Je suis parti avec tout le matériel nécessaire pour réparer en cas de besoin : réparer la chaine, réparer les pneux, réparer un derailleur, réparer les chaussures et/ou pédales.

J’ai aussi fait le choix d’être autonome en nourriture. Pas en eau. J’avais 3 bidons de 700ml que je devais remplir régulièrement.

Mon vélo pèse 9kg + 4,6kg de matériel et nourriture = total de 13,6kg !

C’est lourd mais c’est le prix à payer pour avoir l’esprit tranquille.

Ma course

J’ai abordé la course de manière sereine et stressée.

J’étais serein car satisfait de ma préparation, avec une belle progression malgrès quelques imprévus.

Stressé car d’une part sur ce type de course on n’est jamais sûrs de rien, et parceque j’étais impressionné par le matériel et le volume d’entrainement de certains autres coureurs.

Je ne vais pas refaire toute la revue de la course, tout est expliqué dans ma vidéo ici.

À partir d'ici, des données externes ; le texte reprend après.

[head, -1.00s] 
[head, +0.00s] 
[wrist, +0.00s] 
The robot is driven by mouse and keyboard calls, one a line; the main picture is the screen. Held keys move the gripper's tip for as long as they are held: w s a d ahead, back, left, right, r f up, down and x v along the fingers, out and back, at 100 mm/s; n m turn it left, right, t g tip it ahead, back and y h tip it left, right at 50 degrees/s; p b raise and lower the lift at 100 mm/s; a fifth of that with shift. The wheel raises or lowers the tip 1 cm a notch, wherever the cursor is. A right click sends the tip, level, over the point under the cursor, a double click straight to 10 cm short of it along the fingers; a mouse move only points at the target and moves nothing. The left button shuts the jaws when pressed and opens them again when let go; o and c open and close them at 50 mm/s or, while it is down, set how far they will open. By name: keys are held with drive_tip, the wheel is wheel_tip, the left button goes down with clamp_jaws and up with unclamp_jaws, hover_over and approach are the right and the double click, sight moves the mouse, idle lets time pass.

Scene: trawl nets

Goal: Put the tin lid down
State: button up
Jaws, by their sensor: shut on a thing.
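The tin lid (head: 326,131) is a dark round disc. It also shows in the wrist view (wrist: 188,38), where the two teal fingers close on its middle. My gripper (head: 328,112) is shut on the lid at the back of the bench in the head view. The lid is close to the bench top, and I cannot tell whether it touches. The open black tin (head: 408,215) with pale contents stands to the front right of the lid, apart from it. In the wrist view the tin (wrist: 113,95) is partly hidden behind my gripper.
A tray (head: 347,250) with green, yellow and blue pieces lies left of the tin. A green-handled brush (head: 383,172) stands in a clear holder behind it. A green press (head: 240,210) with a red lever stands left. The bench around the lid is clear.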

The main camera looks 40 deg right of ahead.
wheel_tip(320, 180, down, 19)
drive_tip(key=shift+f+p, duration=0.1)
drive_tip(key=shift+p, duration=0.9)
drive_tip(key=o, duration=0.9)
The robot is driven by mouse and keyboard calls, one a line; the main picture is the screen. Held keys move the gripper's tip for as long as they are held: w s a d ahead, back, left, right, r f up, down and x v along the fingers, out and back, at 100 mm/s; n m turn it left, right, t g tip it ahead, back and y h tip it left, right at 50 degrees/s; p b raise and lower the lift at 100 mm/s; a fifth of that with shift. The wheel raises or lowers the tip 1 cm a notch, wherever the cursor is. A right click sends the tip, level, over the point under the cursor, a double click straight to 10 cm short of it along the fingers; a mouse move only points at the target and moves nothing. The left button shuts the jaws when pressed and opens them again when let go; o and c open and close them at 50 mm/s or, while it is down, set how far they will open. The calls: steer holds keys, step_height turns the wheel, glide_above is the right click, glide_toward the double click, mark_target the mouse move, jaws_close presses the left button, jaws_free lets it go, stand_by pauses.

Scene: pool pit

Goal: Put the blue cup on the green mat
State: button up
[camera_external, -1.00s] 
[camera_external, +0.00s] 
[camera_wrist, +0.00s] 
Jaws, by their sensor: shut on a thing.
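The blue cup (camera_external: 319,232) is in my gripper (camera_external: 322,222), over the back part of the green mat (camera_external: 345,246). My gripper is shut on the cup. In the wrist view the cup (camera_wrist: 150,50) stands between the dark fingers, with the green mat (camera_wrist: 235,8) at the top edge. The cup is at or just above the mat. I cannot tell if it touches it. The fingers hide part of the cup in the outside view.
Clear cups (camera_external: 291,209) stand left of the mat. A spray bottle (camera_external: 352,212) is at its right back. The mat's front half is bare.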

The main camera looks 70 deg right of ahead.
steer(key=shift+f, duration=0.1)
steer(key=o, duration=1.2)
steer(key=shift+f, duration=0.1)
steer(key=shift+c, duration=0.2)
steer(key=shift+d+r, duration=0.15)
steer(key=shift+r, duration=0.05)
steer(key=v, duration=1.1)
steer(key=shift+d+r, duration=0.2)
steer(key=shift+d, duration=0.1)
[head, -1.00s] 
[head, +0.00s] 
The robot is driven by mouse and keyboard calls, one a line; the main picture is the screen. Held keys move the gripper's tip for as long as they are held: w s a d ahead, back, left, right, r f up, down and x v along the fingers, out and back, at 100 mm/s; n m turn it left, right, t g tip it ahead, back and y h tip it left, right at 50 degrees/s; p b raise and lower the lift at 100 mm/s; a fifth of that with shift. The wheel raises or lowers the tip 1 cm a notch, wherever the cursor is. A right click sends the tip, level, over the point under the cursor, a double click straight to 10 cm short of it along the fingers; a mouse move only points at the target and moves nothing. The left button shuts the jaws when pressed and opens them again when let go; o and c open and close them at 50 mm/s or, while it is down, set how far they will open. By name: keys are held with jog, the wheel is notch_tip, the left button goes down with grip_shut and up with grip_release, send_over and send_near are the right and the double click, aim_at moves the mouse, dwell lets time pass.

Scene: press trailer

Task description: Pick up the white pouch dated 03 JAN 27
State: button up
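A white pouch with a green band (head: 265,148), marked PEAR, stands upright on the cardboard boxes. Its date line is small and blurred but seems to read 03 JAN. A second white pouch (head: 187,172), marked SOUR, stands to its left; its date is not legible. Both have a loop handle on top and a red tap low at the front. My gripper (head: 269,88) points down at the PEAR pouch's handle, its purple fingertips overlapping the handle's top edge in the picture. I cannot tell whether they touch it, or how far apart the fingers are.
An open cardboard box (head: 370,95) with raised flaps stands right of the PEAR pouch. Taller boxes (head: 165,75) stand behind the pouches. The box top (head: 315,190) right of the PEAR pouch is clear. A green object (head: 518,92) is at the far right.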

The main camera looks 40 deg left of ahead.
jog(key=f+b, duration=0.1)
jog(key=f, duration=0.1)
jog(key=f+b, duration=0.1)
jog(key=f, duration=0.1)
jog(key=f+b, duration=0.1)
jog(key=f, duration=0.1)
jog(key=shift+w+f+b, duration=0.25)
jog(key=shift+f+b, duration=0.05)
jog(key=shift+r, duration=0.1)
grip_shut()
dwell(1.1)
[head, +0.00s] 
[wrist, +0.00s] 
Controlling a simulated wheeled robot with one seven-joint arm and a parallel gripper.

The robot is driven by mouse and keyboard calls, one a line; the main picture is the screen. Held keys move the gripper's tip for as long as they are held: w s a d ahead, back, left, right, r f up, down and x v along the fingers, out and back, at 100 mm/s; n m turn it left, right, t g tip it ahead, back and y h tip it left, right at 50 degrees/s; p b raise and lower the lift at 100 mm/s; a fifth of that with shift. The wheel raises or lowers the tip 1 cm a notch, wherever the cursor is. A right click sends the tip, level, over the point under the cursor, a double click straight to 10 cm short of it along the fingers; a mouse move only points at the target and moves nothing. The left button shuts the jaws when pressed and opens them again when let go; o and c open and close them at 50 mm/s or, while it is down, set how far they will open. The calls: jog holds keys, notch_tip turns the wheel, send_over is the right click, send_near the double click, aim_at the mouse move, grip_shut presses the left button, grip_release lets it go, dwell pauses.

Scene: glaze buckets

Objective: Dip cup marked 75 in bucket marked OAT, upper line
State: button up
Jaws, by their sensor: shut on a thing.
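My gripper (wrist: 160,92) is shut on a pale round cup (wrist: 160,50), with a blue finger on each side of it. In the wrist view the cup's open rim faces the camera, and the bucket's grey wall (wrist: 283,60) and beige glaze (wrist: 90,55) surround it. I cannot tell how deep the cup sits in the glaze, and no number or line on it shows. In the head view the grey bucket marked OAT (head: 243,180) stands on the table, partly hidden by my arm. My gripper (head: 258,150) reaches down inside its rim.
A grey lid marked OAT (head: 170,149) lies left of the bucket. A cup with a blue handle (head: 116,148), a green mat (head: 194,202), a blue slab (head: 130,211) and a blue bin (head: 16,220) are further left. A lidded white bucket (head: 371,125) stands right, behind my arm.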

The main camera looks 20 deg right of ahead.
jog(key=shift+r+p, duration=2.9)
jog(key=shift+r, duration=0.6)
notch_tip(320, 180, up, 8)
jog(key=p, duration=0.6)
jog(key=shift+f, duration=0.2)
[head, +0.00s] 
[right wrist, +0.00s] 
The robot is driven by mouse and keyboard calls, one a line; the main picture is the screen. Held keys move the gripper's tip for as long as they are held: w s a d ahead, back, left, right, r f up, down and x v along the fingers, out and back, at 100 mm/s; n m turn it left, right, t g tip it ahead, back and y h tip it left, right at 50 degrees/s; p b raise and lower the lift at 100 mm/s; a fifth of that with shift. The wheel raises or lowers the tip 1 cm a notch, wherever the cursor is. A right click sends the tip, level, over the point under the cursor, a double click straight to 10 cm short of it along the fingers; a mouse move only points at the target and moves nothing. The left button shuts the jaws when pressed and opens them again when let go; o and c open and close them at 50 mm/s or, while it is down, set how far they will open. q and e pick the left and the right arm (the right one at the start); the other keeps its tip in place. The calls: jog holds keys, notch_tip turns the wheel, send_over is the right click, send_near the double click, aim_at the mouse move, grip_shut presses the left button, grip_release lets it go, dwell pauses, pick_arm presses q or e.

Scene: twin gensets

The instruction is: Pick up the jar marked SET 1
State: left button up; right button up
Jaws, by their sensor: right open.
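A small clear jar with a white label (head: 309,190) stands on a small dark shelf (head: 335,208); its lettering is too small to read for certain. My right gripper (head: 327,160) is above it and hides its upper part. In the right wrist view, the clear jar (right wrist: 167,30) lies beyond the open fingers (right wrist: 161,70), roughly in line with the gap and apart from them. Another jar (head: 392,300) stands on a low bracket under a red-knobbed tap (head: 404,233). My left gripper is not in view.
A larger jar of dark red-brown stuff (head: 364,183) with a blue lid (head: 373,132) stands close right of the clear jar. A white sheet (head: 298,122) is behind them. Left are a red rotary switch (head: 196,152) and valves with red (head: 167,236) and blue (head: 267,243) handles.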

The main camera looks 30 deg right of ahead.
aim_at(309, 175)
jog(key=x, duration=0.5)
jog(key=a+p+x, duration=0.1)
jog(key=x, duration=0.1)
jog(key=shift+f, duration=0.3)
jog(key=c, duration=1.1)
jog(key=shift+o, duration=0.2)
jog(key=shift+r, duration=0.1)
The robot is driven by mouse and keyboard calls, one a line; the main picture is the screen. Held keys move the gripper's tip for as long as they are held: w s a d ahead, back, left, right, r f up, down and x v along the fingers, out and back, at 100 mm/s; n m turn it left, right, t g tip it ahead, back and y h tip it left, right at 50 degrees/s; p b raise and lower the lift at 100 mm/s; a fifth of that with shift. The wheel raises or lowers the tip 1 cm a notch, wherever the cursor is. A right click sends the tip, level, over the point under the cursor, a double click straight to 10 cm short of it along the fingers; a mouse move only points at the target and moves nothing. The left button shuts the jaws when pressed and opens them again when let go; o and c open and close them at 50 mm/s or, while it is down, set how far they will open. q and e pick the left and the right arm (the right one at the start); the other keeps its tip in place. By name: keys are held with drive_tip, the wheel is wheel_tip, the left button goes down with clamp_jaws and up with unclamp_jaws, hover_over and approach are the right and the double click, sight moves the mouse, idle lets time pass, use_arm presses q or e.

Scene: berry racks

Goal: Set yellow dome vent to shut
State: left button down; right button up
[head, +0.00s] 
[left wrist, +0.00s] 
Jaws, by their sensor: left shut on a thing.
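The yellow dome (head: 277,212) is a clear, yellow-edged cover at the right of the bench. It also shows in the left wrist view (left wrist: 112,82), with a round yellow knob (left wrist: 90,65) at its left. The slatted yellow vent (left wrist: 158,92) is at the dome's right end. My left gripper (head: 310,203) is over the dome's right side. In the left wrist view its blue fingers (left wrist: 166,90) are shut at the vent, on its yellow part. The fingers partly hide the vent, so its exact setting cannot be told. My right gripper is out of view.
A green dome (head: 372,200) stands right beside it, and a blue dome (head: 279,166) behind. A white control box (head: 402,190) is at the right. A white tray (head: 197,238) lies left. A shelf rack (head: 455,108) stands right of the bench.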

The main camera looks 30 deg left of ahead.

Ce que je retiens du parcours

  • Le parcours ne comporte pas tellement de dénivellé, comparé à la distance. En revanche c’est extrêmement casse-jambes. On se croirait en Bretagne (avec 20 degrés de plus…)
  • La première partie est magnifique, j’ai adoré monter à Mahabaleshwar.
  • L’autoroute avant et après Kolhapur m’a parru interminable.
  • L’autoroute dans la plaine de Goa m’a parru interminable aussi.
  • La chaleur était difficilement supportable pour moi.
  • Les parties de nuit étaient les meilleurs (calme et frais).
  • La section après Belgaum était magnifique.
  • Pas ou peu de répis, il faut rester vigilant tout le temps.
  • A mon avis pas facile pour un cycliste qui ne se serait pas entrainé en Inde car c’est clairement un plus d’être habitué à la circulation, au code de la route et à la navigation.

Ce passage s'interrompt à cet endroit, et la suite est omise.